▶ [Exercise] Reproduce, word for word, only the lines from the one containing "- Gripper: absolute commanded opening" through the one containing "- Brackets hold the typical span", both included.

▶ [Data lines]

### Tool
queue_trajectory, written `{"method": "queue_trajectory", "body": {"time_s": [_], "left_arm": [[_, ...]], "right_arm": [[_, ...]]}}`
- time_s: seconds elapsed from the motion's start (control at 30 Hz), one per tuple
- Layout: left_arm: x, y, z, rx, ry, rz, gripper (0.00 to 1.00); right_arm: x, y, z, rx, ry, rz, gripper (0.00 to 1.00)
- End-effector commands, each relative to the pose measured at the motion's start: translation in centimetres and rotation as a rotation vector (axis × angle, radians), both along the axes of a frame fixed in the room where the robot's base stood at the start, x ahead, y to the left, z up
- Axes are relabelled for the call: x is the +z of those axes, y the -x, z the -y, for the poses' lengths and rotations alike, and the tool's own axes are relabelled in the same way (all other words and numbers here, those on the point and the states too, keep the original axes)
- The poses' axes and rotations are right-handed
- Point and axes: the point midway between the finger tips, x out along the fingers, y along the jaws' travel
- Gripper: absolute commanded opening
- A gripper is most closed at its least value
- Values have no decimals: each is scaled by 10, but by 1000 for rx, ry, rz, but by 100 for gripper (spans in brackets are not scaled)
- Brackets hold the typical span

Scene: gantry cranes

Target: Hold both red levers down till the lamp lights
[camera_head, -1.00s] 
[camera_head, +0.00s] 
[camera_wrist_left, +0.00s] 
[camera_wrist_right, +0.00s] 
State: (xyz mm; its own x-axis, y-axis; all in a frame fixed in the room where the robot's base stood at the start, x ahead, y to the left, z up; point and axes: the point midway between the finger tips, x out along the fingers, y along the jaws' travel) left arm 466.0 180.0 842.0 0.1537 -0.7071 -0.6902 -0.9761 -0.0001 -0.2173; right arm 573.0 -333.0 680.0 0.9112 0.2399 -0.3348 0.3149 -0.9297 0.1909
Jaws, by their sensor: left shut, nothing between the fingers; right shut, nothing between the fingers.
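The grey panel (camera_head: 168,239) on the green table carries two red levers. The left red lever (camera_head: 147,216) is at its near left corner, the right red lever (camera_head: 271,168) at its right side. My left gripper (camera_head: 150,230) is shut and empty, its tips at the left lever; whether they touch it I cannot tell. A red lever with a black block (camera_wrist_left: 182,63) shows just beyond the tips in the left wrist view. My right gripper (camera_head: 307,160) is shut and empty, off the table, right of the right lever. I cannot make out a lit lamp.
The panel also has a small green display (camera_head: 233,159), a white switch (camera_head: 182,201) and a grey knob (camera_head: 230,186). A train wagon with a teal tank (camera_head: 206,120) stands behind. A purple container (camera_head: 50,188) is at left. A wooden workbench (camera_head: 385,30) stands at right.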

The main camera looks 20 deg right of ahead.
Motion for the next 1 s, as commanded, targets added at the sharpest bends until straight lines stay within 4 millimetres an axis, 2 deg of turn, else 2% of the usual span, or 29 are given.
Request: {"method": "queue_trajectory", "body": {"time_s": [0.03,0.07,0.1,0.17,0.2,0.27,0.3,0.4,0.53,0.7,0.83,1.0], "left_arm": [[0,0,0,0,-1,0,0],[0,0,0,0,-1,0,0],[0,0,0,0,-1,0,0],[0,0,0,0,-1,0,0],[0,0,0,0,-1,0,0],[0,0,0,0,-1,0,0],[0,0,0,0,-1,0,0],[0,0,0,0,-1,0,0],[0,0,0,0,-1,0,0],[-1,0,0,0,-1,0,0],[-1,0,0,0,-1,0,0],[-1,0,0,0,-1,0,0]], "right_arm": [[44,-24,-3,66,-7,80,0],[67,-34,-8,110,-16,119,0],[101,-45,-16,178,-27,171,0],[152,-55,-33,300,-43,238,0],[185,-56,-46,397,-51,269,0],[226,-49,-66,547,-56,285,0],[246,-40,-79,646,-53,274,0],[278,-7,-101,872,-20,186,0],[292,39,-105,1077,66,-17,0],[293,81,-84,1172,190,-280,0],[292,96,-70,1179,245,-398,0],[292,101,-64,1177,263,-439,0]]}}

▶ [Answer to the problem]
- Gripper: absolute commanded opening
- A gripper is most closed at its least value
- Values have no decimals: each is scaled by 10, but by 1000 for rx, ry, rz, but by 100 for gripper (spans in brackets are not scaled)
- Brackets hold the typical span

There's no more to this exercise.